SB19- 160 – Sunset River Outfitters Licensing:
The bill is focused on public safety. Co-sponsored by McCluskie and Winters, the bill implements the recommendation of the department of regulatory agencies in its sunset review and report on the licensing of river outfitters by the Division of Parks & Wildlife.
“I think this will be the best year on the rivers in years, and outfitting represents $200 million per year in Colorado,” said Polis. “And probably half of that is from Salida, Buena Vista and Cañon City outfitters.”
This bill sponsored by Donovan and Roberts is focused on the funding of Colorado water conservation board projects and assigns an appropriation to protect those projects.
SB19 – 189 – Sunset Concurrent Enrollment Advisory Board
This bill protects Colorado’s use of concurrent enrollment, allowing high school students to take college courses for credit while still in high school. It continues the concurrent enrollment advisory board and implements the recommendations contained in the 2018 sunset report by the department of regulatory agencies.
“We all know students will need more than a high school education for the economy of the future,” said Polis. “While not every student might go to college, this can allow for course work, for vocational training too.”

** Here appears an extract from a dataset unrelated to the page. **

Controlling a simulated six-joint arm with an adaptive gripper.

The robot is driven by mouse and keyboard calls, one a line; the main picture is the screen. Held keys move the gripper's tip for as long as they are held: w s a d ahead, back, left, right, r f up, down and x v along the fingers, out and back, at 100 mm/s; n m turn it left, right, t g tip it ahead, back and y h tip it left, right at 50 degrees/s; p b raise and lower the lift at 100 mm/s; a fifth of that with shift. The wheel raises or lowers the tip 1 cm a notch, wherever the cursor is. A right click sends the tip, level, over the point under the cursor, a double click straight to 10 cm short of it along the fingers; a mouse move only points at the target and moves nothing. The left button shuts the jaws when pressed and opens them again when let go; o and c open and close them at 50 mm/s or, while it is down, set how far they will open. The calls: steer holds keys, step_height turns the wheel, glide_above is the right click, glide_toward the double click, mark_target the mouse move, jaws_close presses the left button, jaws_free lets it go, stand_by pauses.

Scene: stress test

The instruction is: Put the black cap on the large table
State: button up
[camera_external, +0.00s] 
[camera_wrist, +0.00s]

This bill is designed to fund an enhanced school safety incident response grant program. It was sponsored by Wilson and Sen. Pete Lee.
While the Colorado makers of hard cider have been contributing to the Colorado Wine Industry program for years, none of the funds have been used to promote their branch of the industry. This bill, sponsored by Donovan and McCluskie, means that hard cider will no longer be excluded from the “Colorado Wine Industry Development Act”.
Another bill sponsored by Donovan, Catlin, Coram and including Rep. Jeni Arndt, seeks to protect Colorado surface water from contamination by the expansion of agriculture chemical management plans.